Given task: Locate the string "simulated" throughout the material and copy every line in which it occurs.

Exercise materials:
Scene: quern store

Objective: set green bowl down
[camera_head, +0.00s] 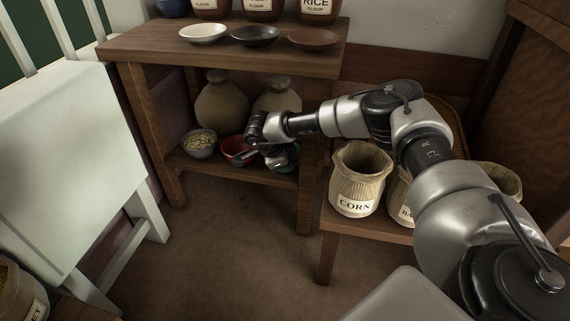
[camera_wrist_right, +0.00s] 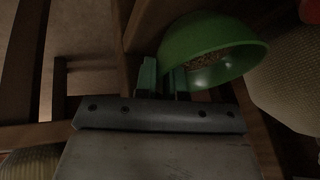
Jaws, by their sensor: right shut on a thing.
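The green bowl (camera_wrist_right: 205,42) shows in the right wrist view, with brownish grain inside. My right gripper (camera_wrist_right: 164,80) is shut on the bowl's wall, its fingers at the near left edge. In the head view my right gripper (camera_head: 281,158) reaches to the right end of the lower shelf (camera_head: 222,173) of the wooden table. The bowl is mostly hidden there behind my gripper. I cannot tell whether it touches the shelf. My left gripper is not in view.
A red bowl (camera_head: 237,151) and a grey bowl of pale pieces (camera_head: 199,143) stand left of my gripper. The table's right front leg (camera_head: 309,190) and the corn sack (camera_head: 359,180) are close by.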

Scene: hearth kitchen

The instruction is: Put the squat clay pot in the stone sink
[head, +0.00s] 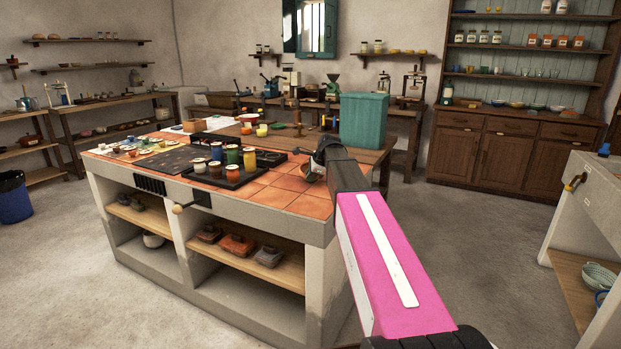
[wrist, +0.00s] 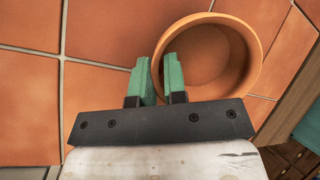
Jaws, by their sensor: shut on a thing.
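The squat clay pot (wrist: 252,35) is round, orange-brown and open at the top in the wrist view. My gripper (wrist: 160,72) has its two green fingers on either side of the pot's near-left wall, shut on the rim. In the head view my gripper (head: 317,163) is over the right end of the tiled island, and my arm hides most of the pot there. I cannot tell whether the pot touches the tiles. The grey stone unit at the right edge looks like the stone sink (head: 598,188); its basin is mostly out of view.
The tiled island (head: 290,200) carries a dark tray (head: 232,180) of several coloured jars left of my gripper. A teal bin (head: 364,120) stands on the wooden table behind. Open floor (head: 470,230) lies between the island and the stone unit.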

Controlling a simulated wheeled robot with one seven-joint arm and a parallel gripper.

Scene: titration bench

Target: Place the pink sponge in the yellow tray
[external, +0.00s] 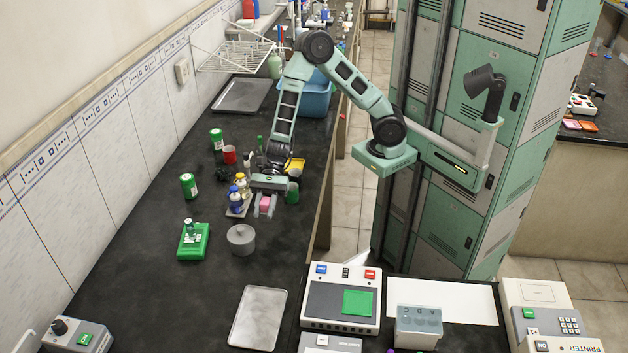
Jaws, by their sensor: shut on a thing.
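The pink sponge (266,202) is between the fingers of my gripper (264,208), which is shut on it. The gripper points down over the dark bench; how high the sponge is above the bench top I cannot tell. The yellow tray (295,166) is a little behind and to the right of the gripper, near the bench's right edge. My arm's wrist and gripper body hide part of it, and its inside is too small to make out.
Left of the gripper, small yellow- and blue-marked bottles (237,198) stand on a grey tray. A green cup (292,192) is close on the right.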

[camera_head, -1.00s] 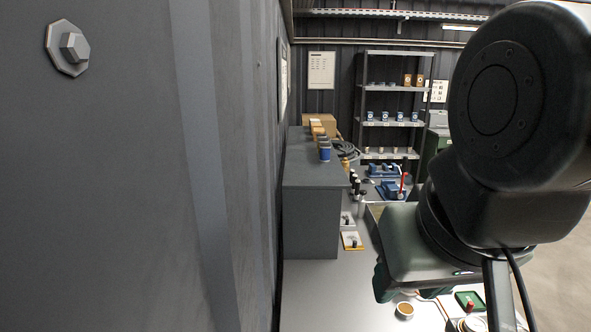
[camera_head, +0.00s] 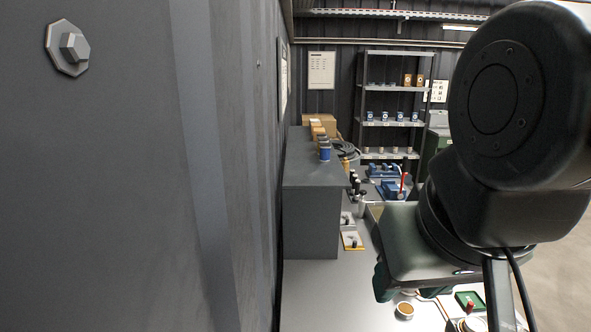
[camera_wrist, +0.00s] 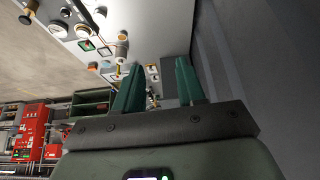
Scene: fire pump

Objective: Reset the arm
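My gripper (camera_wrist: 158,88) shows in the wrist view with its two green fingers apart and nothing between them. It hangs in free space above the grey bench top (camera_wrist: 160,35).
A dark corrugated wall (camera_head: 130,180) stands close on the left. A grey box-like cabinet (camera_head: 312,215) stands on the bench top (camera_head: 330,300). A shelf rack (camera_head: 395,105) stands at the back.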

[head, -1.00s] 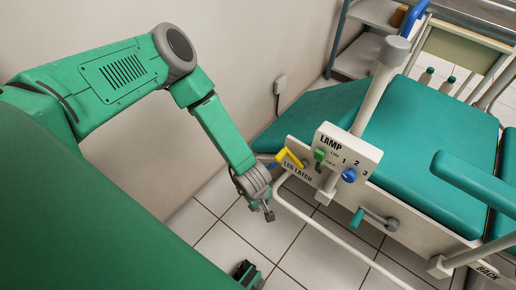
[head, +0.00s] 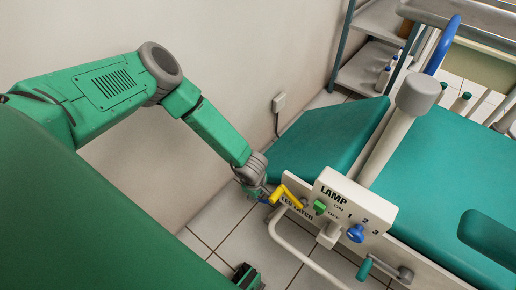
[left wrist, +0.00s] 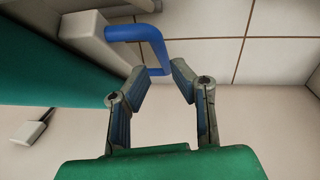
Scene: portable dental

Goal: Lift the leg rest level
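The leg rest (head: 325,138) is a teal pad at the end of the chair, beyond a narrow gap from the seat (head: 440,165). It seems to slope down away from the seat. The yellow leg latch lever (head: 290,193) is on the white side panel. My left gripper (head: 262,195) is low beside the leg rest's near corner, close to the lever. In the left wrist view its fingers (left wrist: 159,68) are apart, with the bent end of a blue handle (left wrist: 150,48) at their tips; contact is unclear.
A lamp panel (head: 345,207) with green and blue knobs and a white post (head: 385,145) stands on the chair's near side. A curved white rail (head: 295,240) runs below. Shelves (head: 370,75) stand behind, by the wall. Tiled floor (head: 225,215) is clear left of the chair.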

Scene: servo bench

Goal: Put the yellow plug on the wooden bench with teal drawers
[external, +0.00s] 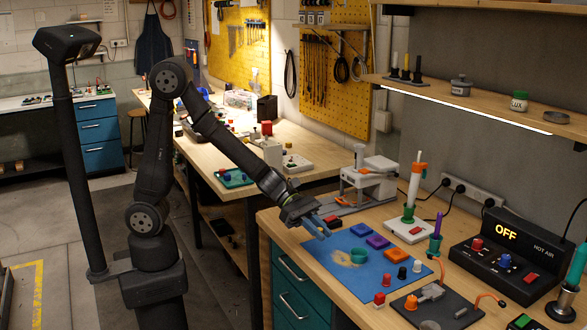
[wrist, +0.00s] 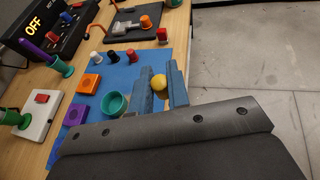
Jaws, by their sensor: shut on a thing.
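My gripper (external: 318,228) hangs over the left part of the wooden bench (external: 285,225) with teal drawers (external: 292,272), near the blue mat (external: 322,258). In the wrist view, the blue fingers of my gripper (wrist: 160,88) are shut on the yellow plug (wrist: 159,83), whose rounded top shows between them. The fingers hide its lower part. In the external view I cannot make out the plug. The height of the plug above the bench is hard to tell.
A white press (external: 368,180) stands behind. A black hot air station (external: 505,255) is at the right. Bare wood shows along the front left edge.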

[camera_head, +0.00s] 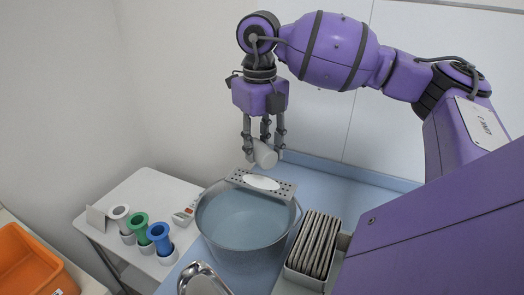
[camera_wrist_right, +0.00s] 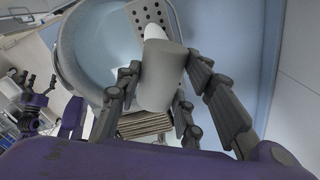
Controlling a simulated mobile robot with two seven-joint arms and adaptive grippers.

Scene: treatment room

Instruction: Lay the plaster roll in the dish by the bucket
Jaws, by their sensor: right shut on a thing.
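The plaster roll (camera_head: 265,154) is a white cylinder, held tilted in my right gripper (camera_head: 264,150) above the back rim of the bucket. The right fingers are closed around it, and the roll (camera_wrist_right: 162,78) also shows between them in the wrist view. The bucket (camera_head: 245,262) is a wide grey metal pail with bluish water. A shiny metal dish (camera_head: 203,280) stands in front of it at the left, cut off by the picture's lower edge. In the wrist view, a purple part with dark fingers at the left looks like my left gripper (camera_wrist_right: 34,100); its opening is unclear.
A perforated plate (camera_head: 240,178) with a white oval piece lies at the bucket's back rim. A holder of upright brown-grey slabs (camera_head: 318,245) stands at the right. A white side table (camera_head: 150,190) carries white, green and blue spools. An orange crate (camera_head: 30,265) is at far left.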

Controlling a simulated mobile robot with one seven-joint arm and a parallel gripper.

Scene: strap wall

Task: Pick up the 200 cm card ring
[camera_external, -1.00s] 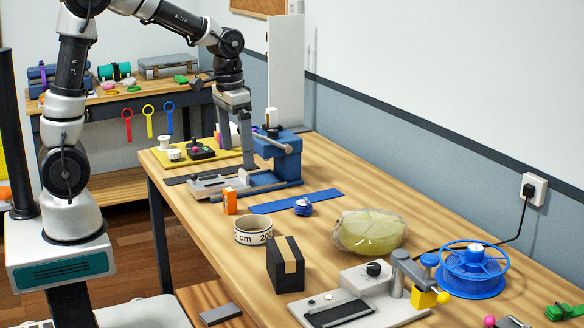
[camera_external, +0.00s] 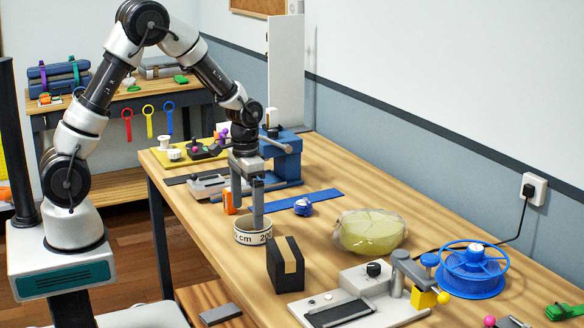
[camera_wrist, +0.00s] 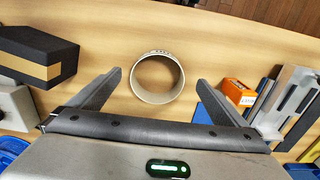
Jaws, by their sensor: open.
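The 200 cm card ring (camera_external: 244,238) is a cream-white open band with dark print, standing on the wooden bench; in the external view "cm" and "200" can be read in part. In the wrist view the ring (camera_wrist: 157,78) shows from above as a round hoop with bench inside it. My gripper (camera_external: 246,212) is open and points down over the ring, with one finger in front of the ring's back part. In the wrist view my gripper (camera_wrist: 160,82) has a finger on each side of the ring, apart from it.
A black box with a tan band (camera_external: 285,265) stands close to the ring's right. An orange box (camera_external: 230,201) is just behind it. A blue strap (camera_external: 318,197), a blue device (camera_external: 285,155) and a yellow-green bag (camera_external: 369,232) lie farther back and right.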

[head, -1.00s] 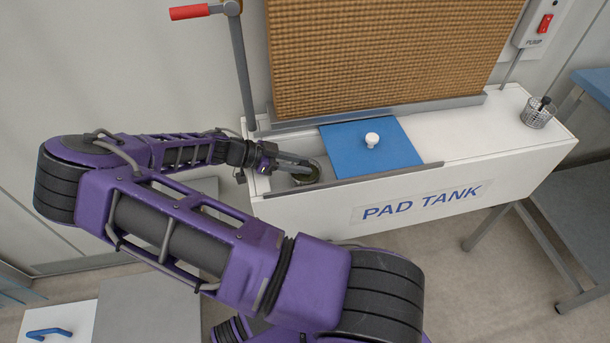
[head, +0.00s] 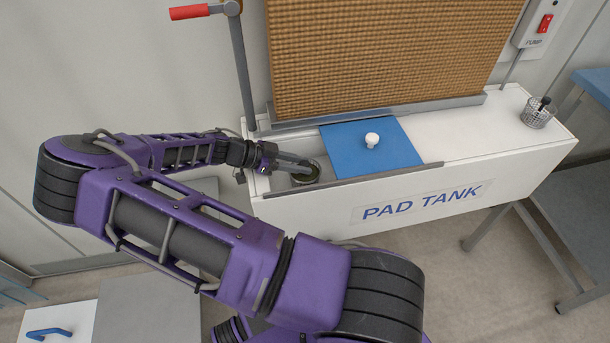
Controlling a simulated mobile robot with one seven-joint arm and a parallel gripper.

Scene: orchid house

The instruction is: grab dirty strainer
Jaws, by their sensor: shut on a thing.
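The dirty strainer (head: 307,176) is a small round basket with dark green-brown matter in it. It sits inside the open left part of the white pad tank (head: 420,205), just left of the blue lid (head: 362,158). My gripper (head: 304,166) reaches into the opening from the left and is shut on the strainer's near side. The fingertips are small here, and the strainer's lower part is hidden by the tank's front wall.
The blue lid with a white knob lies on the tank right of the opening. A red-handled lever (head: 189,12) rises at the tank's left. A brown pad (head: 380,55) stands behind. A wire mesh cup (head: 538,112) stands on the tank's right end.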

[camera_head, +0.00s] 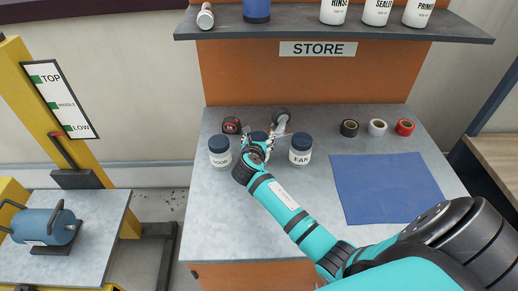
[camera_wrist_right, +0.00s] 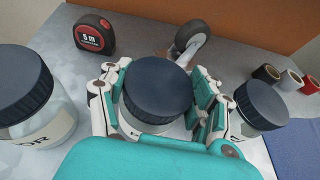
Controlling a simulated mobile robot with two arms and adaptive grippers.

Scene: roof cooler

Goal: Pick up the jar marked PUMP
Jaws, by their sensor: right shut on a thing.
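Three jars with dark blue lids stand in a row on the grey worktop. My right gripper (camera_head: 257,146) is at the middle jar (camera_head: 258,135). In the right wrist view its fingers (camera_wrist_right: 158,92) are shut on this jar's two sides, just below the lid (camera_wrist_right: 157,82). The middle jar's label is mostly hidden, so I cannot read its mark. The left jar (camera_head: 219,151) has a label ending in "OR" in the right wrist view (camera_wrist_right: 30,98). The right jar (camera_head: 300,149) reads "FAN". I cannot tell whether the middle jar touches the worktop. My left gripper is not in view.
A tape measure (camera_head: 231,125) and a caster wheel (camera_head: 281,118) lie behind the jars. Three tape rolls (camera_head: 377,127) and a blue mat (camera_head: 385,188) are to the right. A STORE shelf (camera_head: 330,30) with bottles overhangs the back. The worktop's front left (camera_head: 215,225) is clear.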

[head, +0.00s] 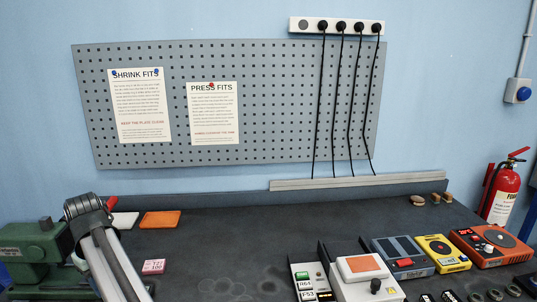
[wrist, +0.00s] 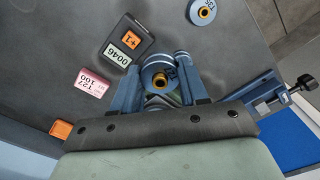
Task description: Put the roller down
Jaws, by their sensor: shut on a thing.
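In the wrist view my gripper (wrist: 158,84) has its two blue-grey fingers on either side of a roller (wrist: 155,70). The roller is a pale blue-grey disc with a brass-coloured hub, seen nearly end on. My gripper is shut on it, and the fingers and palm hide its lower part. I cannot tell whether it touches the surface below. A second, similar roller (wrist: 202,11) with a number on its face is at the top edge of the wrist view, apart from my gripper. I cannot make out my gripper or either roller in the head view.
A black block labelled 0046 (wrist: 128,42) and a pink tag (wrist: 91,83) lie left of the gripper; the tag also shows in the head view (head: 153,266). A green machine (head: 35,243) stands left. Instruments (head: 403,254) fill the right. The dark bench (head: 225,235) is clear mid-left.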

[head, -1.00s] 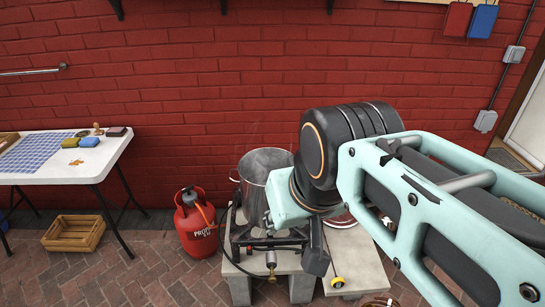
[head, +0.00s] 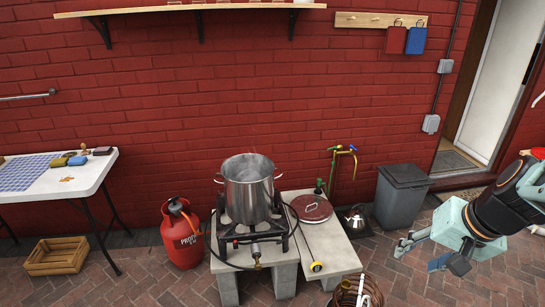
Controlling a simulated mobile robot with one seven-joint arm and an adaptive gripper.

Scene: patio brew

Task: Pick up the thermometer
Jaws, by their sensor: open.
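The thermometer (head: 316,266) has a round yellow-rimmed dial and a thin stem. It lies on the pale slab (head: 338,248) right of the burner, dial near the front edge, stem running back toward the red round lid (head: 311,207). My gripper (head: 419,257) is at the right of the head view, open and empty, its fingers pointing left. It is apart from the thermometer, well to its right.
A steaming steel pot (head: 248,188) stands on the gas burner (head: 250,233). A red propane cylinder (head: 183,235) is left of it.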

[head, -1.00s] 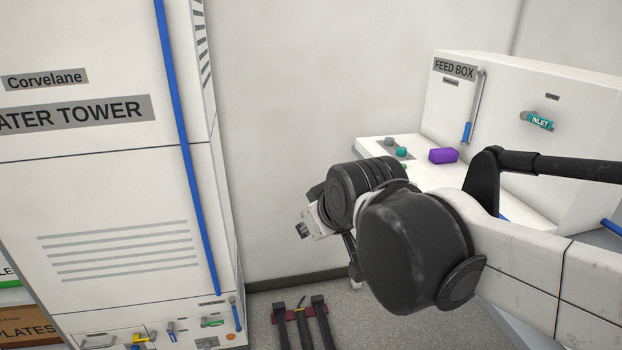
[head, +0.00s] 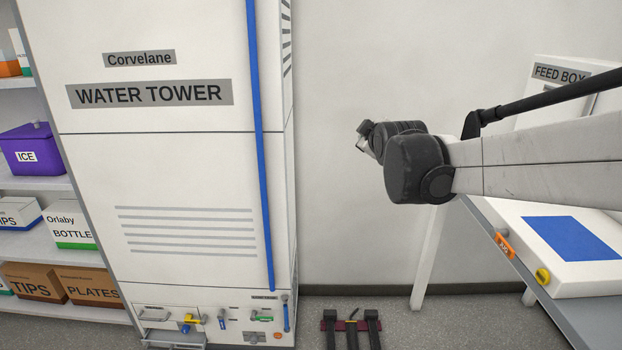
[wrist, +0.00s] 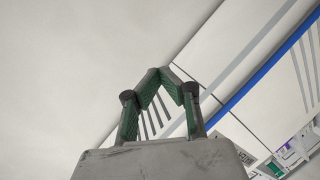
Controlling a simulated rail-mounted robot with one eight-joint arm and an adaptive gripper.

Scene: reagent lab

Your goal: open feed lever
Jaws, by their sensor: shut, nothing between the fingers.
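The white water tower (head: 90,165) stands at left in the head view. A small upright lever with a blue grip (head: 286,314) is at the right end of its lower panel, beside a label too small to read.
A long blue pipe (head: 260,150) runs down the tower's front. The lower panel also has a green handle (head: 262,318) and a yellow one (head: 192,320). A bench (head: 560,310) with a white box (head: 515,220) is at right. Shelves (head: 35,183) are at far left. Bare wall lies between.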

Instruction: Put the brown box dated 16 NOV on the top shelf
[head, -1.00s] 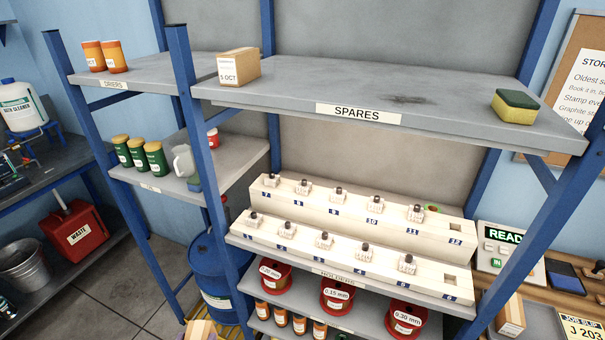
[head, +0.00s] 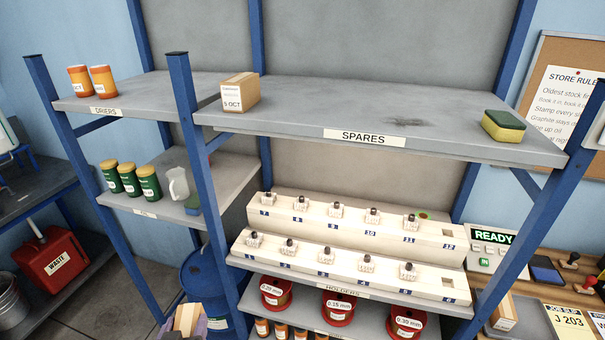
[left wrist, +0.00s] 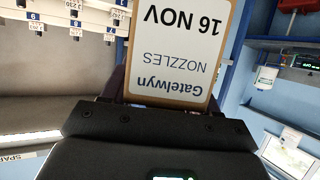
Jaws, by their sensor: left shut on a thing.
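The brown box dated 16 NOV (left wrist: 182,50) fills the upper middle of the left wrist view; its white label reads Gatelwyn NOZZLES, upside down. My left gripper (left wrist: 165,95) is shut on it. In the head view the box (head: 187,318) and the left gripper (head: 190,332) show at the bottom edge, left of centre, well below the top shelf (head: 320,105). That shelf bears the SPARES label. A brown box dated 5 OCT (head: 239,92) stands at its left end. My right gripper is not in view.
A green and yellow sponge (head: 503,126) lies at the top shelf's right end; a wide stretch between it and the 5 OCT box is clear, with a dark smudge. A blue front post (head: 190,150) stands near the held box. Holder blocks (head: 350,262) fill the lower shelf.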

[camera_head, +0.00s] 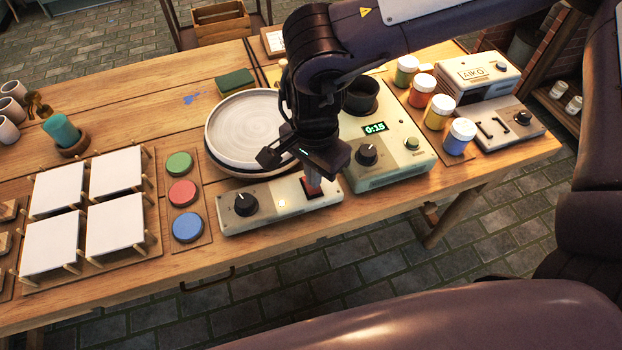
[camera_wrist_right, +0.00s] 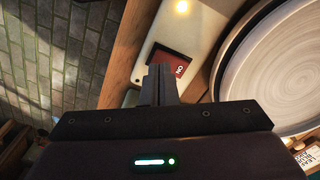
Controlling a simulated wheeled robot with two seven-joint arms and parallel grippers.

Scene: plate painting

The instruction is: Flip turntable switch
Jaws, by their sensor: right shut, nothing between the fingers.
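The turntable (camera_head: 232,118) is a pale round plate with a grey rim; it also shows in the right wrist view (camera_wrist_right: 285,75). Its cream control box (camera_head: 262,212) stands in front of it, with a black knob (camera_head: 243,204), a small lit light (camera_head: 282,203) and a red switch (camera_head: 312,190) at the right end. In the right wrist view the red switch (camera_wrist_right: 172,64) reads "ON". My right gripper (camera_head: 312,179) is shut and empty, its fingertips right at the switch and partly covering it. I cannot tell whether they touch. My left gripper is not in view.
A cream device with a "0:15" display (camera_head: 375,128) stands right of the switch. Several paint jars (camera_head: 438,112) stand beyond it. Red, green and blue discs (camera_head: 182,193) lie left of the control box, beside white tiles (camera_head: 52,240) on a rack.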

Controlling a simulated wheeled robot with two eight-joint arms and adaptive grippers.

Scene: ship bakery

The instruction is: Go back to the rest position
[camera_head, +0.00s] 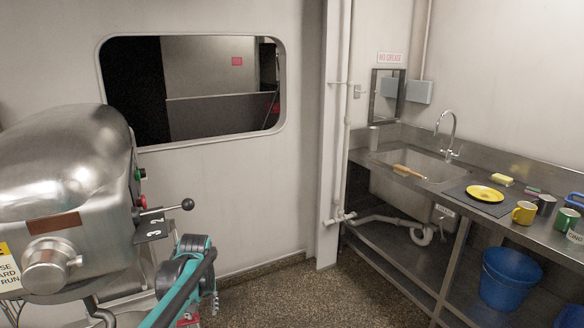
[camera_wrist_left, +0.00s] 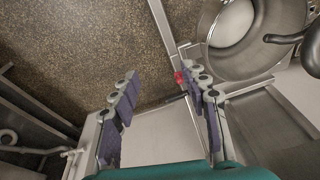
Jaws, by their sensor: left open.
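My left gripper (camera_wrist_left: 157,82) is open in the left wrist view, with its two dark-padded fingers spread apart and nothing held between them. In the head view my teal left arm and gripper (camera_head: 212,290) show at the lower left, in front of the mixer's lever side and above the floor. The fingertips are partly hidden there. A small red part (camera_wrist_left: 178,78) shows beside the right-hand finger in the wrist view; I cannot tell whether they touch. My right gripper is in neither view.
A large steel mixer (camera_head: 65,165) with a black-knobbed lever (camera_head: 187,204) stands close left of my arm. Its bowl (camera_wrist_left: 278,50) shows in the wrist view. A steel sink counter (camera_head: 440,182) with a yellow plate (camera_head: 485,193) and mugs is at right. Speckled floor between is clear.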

The solution:
Controlling a simulated wheeled robot with one seven-joint arm and a parallel gripper.
Controlling a simulated mobile robot with two seven-joint arms and adaptive grippers.
Controlling a simulated mobile robot with one seven-joint arm and a parallel gripper.
Controlling a simulated mobile robot with one seven-joint arm and a parallel gripper.
Controlling a simulated mobile robot with two arms and adaptive grippers.
Controlling a simulated mobile robot with one seven-joint arm and an adaptive gripper.
Controlling a simulated rail-mounted robot with one eight-joint arm and an adaptive gripper.
Controlling a simulated wheeled robot with two seven-joint arms and parallel grippers.
Controlling a simulated wheeled robot with two eight-joint arms and adaptive grippers.

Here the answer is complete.